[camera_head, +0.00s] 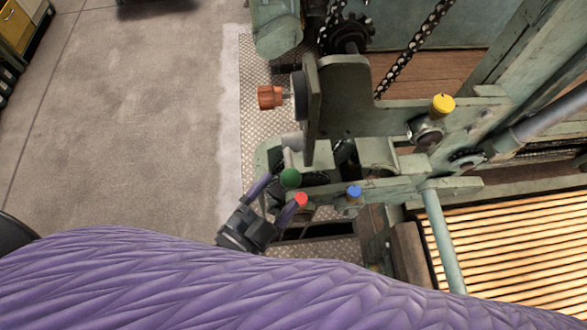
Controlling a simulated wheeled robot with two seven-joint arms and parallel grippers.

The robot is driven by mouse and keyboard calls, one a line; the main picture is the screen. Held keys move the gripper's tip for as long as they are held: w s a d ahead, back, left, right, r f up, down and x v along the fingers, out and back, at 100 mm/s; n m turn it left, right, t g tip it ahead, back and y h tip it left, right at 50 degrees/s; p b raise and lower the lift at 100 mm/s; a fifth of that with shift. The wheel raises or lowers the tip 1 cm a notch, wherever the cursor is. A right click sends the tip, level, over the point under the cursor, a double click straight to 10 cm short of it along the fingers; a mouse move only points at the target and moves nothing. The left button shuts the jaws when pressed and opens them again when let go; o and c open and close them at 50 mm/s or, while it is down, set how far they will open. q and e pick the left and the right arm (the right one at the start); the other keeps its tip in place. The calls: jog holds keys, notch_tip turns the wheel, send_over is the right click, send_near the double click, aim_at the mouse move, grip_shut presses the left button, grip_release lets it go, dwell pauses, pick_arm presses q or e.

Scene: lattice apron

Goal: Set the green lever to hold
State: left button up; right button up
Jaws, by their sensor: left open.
○ ○ ○ ○
# What this task involves:
Copy each line in full and exactly, omitting any picture.

# Final result:
[camera_head, +0.00s] 
Controlling a simulated wheeled robot with two seven-joint arms and parallel grippers.

The robot is driven by mouse and keyboard calls, one a line; the main picture is the screen. Held keys move the gripper's tip for as long as they are held: w s a d ahead, back, left, right, r f up, down and x v along the fingers, out and back, at 100 mm/s; n m turn it left, right, t g tip it ahead, back and y h tip it left, right at 50 degrees/s; p b raise and lower the lift at 100 mm/s; a fifth of that with shift. The wheel raises or lowers the tip 1 cm a notch, wherever the cursor is. A right click sends the tip, level, over the point under the cursor, a double click straight to 10 cm short of it along the fingers; a mouse move only points at the target and moves nothing. The left button shuts the jaws when pressed and opens them again when let go; o and c open and close them at 50 mm/s or, while it is down, set how far they will open. q and e pick the left and the right arm (the right one at the start); the other keeps its tip in place. The calls: jog holds keys, notch_tip turns the wheel, send_over is the right click, send_near the double click, aim_at the mouse move, grip_shut presses the left button, grip_release lets it go, dwell pauses, pick_arm presses q or e.

Scene: lattice apron

Goal: Set the green lever to hold
State: left button up; right button up
Jaws, by their sensor: left open.

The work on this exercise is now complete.